青葉真司被告(45)は、5年前の2019年7月、京都市伏見区の「京都アニメーション」の第1スタジオに火をつけ、社員36人を殺害し、32人に重軽傷を負わせたなどとして殺人や放火などの罪に問われました。
25日の判決で京都地方裁判所は、被告には事件当時、物事の善悪を判断する責任能力があったと認めたうえで「36人もの尊い命が奪われたことはあまりにも重大で悲惨だ」などとして、検察の求刑どおり死刑を言い渡しました。
裁判所によりますと、26日、弁護士が判決を不服として控訴したということです。
被告の弁護士はこれまでのところ取材に応じていませんが、裁判では、被告は重い精神障害により責任能力はなかったとして無罪を主張していました。
京アニ放火事件 青葉真司被告の弁護士 判決を不服として控訴
「京都アニメーション」のスタジオに放火し、社員36人を殺害したなどとして死刑判決が言い渡された青葉真司被告の弁護士が26日、判決を不服として控訴しました。
亡くなった石田奈央美さんの母「刑が確定しないと前に進めない」
京都アニメーションで色彩設計を担当していたアニメーターで、事件で亡くなった石田奈央美さん(当時49)の母親は、青葉被告の弁護士が控訴したことについて「長い時間がかかったけどやっと判決が出たよと仏壇の前で報告し、心の中で一応の区切りがついたと思っていたところに、控訴の知らせを聞きたまらない気持ちです」と話しています。
そのうえで「私も年を取っているので、裁判の行方を最後まで見届けることができないのではないかと思ってしまいます。

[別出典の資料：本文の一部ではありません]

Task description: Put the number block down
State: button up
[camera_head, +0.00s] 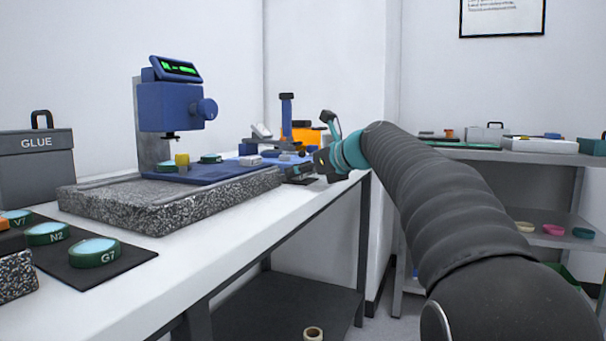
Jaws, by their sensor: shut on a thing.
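My gripper (299,172) is at the far right end of the white bench, small and dark in the view, low over the bench top near the right end of the blue mat. It is shut on the number block. The block is too small and too covered by the fingers and wrist to make out its shape or number. I cannot tell whether the block touches the bench.
A granite slab (120,212) carries the blue interferometer (170,106). A small yellow block (182,159) and green-rimmed discs are below its head. A blue post (287,115) and orange box (305,137) stand behind my gripper. A grey GLUE box (37,165) is at left.

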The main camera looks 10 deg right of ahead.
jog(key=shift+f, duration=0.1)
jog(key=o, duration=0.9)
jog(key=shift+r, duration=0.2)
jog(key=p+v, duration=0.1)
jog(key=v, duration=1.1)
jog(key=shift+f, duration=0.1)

刑が確定しないことには前に進めない気持ちです」と話していました。
亡くなった渡邊美希子さんの母「控訴やめると言ってほしい」
京都アニメーションで背景画を担当し、数々の作品で美術監督を務めていたアニメーターで、事件で亡くなった渡邊美希子さん(当時35)の母親の達子さんは、死刑判決について「主文が後回しにされた時からそういうことなのかなと思っていました。娘にもきのうの判決は届いていると思います」と話しました。
青葉被告の弁護士が控訴したことについて「一般的に控訴するケースが多いことは分かっていましたが、『やめてほしい』というのが本音です。被告は自分がやったことが悪いことだと分かっているので、控訴をやめると言ってほしい」と話していました。
事件のあと、達子さんは犯罪被害者への支援の大切さなどを訴える講演活動を各地で行っていて、「裁判をきっかけに、こういう事件が起こらない社会を作ることが重要だと思います」と話していました。
亡くなったアニメーターの父 “控訴は残念”
事件で亡くなった男性アニメーターの父親は、傍聴したこれまでの裁判で青葉被告から償いの気持ちが感じられず残念に思ったといいます。
死刑判決が言い渡されたことについては「死刑でも、亡くなった36人の命を償うことはできず、息子は帰ってきません。なぜ、息子が亡くなってしまったのかという思いは、私が死ぬまで続いていくんだろうなと改めて感じました」と話しました。
そのうえで青葉被告の弁護士が控訴したことについて、「どんな判決が出ても受け入れてほしいと思っていたので残念です。被告には、機会があるなら同じような悲惨な事件が2度と起きないよう社会で考えるために、事件を起こした経緯を語ってもらいたい」と話していました。